Written task
Transcribe the material verbatim in full; the pictures do not belong in the copy.

+---+

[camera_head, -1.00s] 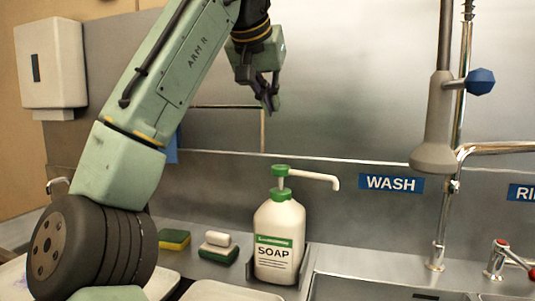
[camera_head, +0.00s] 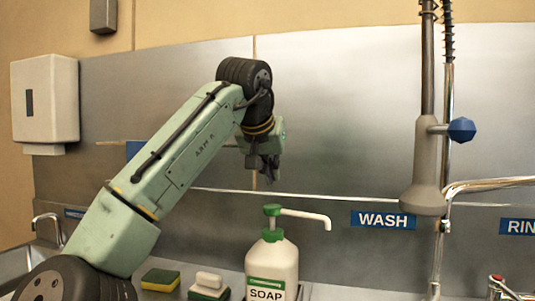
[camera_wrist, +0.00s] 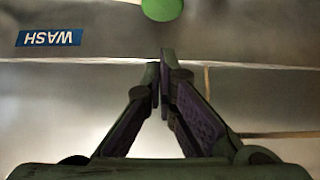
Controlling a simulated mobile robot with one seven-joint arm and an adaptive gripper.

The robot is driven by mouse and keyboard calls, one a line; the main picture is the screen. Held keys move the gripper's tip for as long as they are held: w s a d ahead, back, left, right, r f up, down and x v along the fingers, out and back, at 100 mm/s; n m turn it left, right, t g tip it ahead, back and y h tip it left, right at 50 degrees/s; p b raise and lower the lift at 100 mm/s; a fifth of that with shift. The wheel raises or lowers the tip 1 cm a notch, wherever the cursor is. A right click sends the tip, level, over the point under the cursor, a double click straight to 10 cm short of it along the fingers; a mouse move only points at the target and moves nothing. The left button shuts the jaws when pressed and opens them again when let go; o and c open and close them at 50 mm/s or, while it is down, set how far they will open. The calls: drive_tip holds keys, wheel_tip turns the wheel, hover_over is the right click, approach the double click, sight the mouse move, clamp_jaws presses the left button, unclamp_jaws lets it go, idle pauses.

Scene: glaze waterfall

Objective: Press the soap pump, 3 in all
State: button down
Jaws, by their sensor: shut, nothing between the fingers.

+---+

Task result
[camera_head, -1.00s] 
[camera_head, +0.00s] 
[camera_wrist, +0.00s] 
Controlling a simulated mobile robot with one seven-joint arm and an adaptive gripper.

The robot is driven by mouse and keyboard calls, one a line; the main picture is the screen. Held keys move the gripper's tip for as long as they are held: w s a d ahead, back, left, right, r f up, down and x v along the fingers, out and back, at 100 mm/s; n m turn it left, right, t g tip it ahead, back and y h tip it left, right at 50 degrees/s; p b raise and lower the lift at 100 mm/s; a fifth of that with shift. The wheel raises or lowers the tip 1 cm a notch, wherever the cursor is. A right click sends the tip, level, over the point under the cursor, a double click straight to 10 cm short of it along the fingers; a mouse move only points at the target and moves nothing. The left button shuts the jaws when pressed and opens them again when let go; o and c open and close them at 50 mm/s or, while it is down, set how far they will open. The calls: drive_tip holds keys, wheel_tip turns the wheel, hover_over is the right click, approach the double click, sight the mouse move, clamp_jaws presses the left button, unclamp_jaws lets it go, idle pauses.

Scene: glaze waterfall

Objective: Press the soap pump, 3 in all
State: button down
Jaws, by their sensor: shut, nothing between the fingers.

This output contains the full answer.